> Given entries
────────────────────
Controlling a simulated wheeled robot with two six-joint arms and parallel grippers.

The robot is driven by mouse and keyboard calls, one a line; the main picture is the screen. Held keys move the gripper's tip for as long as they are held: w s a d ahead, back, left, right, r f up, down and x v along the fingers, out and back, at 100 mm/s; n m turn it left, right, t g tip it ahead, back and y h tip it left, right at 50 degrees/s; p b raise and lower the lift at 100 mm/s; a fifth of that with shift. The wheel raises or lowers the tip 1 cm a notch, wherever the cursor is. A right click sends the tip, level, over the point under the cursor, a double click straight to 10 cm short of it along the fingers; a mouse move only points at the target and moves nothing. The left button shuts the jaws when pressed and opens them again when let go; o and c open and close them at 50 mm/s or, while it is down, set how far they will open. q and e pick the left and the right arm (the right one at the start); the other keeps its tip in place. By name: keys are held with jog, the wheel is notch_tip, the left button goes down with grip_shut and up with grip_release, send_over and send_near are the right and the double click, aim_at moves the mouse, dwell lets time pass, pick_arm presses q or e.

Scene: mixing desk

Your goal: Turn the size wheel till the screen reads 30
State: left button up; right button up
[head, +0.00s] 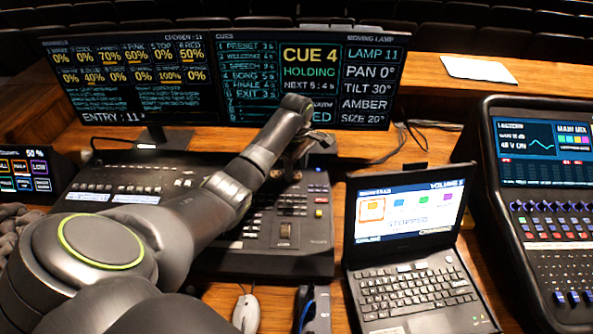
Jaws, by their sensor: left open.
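The right-hand screen (368,85) shows the moving lamp readout: LAMP 11, PAN 0°, TILT 30°, AMBER, SIZE 20°. The lighting desk (265,262) stands below the screens, with keys and small controls on its top. My left arm reaches across it from the lower left. My left gripper (291,170) points down over the desk's upper right part and is open. I cannot make out the size wheel clearly; my arm and gripper cover part of that area. I cannot tell whether the fingers touch a control. My right gripper is not in view.
An open laptop (415,285) stands right of the desk. A sound mixer (545,200) is at the far right. A mouse (246,312) and a dark blue-edged object (314,312) lie in front. A small touch panel (25,172) is at the left. Paper (480,69) lies behind.

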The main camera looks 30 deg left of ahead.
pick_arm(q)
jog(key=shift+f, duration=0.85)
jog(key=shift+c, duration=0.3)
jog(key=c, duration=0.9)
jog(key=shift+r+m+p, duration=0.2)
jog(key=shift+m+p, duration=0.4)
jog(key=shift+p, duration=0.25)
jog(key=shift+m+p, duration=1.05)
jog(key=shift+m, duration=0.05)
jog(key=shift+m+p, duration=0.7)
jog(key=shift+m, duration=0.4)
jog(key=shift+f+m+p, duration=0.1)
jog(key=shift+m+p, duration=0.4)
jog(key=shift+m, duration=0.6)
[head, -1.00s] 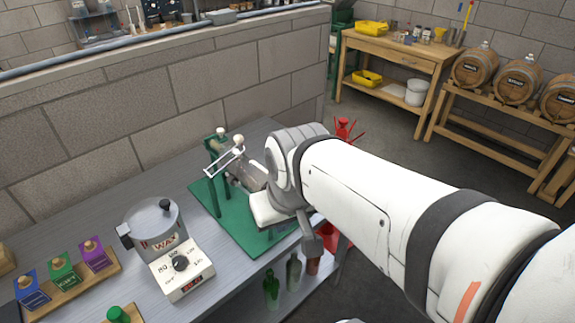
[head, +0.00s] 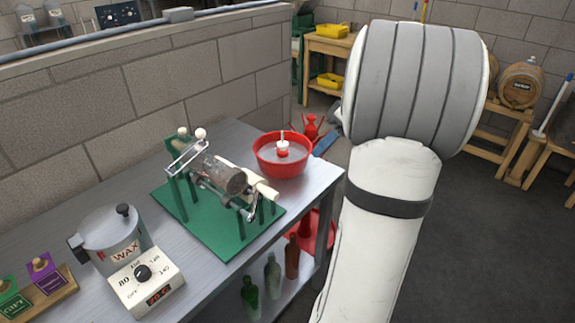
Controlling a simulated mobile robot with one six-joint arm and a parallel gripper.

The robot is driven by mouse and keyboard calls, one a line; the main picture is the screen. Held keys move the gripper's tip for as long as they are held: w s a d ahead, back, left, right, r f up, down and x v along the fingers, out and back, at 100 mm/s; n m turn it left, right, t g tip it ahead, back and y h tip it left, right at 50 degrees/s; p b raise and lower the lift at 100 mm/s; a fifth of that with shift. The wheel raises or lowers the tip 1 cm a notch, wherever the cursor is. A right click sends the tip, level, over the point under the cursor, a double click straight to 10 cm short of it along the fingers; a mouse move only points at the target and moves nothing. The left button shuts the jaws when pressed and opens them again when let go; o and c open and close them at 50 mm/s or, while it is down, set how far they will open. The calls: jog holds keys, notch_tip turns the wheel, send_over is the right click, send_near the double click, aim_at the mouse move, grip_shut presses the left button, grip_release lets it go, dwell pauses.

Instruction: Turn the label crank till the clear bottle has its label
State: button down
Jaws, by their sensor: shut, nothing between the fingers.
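The labelling machine is a green frame on a green base plate (head: 222,237) on the grey workbench. The clear bottle (head: 222,178) lies on its side in it, greyish and see-through. I cannot make out a label on it. A metal crank arm with a cream-coloured grip (head: 265,190) appears to be at the right end of the machine. A metal bar with a white ball (head: 200,133) stands at its left end. My arm fills the right side of the head view, clear of the machine. My gripper is out of the picture.
A wax pot (head: 112,238) with a heater (head: 146,283) stands left of the machine. A red basin (head: 285,156) is behind it at right. Several bottles stand on the shelf below (head: 232,310). Purple (head: 44,270) and green boxes sit at lower left.

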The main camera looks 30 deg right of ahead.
────────────────────
> Aim
Extract every line from the records above that contains the word "cursor".

> Output for this task
The robot is driven by mouse and keyboard calls, one a line; the main picture is the screen. Held keys move the gripper's tip for as long as they are held: w s a d ahead, back, left, right, r f up, down and x v along the fingers, out and back, at 100 mm/s; n m turn it left, right, t g tip it ahead, back and y h tip it left, right at 50 degrees/s; p b raise and lower the lift at 100 mm/s; a fifth of that with shift. The wheel raises or lowers the tip 1 cm a notch, wherever the cursor is. A right click sends the tip, level, over the point under the cursor, a double click straight to 10 cm short of it along the fingers; a mouse move only points at the target and moves nothing. The left button shuts the jaws when pressed and opens them again when let go; o and c open and close them at 50 mm/s or, while it is down, set how far they will open. q and e pick the left and the right arm (the right one at the start); the other keeps its tip in place. By name: keys are held with jog, the wheel is notch_tip, the left button goes down with grip_shut and up with grip_release, send_over and send_near are the right and the double click, aim_at moves the mouse, dwell lets time pass, pick_arm presses q or e.
The robot is driven by mouse and keyboard calls, one a line; the main picture is the screen. Held keys move the gripper's tip for as long as they are held: w s a d ahead, back, left, right, r f up, down and x v along the fingers, out and back, at 100 mm/s; n m turn it left, right, t g tip it ahead, back and y h tip it left, right at 50 degrees/s; p b raise and lower the lift at 100 mm/s; a fifth of that with shift. The wheel raises or lowers the tip 1 cm a notch, wherever the cursor is. A right click sends the tip, level, over the point under the cursor, a double click straight to 10 cm short of it along the fingers; a mouse move only points at the target and moves nothing. The left button shuts the jaws when pressed and opens them again when let go; o and c open and close them at 50 mm/s or, while it is down, set how far they will open. The calls: jog holds keys, notch_tip turns the wheel, send_over is the right click, send_near the double click, aim_at the mouse move, grip_shut presses the left button, grip_release lets it go, dwell pauses.

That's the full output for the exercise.